*THE EXERCISE:*
Retype every entry in its entirety, without alteration.

## BEGIN DATA PROVIDED

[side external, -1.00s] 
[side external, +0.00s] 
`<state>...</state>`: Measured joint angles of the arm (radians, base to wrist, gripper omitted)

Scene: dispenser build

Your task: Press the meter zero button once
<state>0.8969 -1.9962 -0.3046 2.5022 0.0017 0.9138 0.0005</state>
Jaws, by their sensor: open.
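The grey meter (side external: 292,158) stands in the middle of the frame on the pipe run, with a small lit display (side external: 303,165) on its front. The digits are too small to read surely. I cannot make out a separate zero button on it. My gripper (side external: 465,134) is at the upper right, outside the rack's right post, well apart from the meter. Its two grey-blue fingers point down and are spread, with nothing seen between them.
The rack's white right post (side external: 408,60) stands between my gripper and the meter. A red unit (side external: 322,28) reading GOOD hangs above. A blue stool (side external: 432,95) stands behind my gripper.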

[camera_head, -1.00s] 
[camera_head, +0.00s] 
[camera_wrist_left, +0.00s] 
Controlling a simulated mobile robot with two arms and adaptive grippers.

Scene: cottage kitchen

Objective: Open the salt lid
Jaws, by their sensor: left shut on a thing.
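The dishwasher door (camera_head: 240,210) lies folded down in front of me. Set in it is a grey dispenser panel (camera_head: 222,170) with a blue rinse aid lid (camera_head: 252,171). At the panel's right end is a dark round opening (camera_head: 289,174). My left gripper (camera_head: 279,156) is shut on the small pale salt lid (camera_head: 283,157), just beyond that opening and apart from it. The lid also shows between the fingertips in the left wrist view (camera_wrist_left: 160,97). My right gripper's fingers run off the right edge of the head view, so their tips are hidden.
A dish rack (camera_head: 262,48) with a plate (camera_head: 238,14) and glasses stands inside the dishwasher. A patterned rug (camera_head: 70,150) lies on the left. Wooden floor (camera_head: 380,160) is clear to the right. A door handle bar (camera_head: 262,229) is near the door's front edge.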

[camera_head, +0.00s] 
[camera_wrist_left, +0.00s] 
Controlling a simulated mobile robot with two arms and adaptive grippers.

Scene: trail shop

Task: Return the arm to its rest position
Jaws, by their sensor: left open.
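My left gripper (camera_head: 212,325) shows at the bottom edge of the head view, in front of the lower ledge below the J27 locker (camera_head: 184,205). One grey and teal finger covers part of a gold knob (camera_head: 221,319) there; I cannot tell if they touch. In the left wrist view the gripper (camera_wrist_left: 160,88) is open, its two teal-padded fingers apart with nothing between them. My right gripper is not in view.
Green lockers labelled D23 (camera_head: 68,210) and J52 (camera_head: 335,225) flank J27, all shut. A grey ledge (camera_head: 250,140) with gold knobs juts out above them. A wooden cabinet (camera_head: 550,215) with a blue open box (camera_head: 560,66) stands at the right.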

## END DATA PROVIDED

*FINAL ANSWER:*
[side external, -1.00s] 
[side external, +0.00s] 
`<state>...</state>`: Measured joint angles of the arm (radians, base to wrist, gripper omitted)

Scene: dispenser build

Your task: Press the meter zero button once
<state>0.8969 -1.9962 -0.3046 2.5022 0.0017 0.9138 0.0005</state>
Jaws, by their sensor: open.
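The grey meter (side external: 292,158) stands in the middle of the frame on the pipe run, with a small lit display (side external: 303,165) on its front. The digits are too small to read surely. I cannot make out a separate zero button on it. My gripper (side external: 465,134) is at the upper right, outside the rack's right post, well apart from the meter. Its two grey-blue fingers point down and are spread, with nothing seen between them.
The rack's white right post (side external: 408,60) stands between my gripper and the meter. A red unit (side external: 322,28) reading GOOD hangs above. A blue stool (side external: 432,95) stands behind my gripper.

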[camera_head, -1.00s] 
[camera_head, +0.00s] 
[camera_wrist_left, +0.00s] 
Controlling a simulated mobile robot with two arms and adaptive grippers.

Scene: cottage kitchen

Objective: Open the salt lid
Jaws, by their sensor: left shut on a thing.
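The dishwasher door (camera_head: 240,210) lies folded down in front of me. Set in it is a grey dispenser panel (camera_head: 222,170) with a blue rinse aid lid (camera_head: 252,171). At the panel's right end is a dark round opening (camera_head: 289,174). My left gripper (camera_head: 279,156) is shut on the small pale salt lid (camera_head: 283,157), just beyond that opening and apart from it. The lid also shows between the fingertips in the left wrist view (camera_wrist_left: 160,97). My right gripper's fingers run off the right edge of the head view, so their tips are hidden.
A dish rack (camera_head: 262,48) with a plate (camera_head: 238,14) and glasses stands inside the dishwasher. A patterned rug (camera_head: 70,150) lies on the left. Wooden floor (camera_head: 380,160) is clear to the right. A door handle bar (camera_head: 262,229) is near the door's front edge.

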[camera_head, +0.00s] 
[camera_wrist_left, +0.00s] 
Controlling a simulated mobile robot with two arms and adaptive grippers.

Scene: trail shop

Task: Return the arm to its rest position
Jaws, by their sensor: left open.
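My left gripper (camera_head: 212,325) shows at the bottom edge of the head view, in front of the lower ledge below the J27 locker (camera_head: 184,205). One grey and teal finger covers part of a gold knob (camera_head: 221,319) there; I cannot tell if they touch. In the left wrist view the gripper (camera_wrist_left: 160,88) is open, its two teal-padded fingers apart with nothing between them. My right gripper is not in view.
Green lockers labelled D23 (camera_head: 68,210) and J52 (camera_head: 335,225) flank J27, all shut. A grey ledge (camera_head: 250,140) with gold knobs juts out above them. A wooden cabinet (camera_head: 550,215) with a blue open box (camera_head: 560,66) stands at the right.

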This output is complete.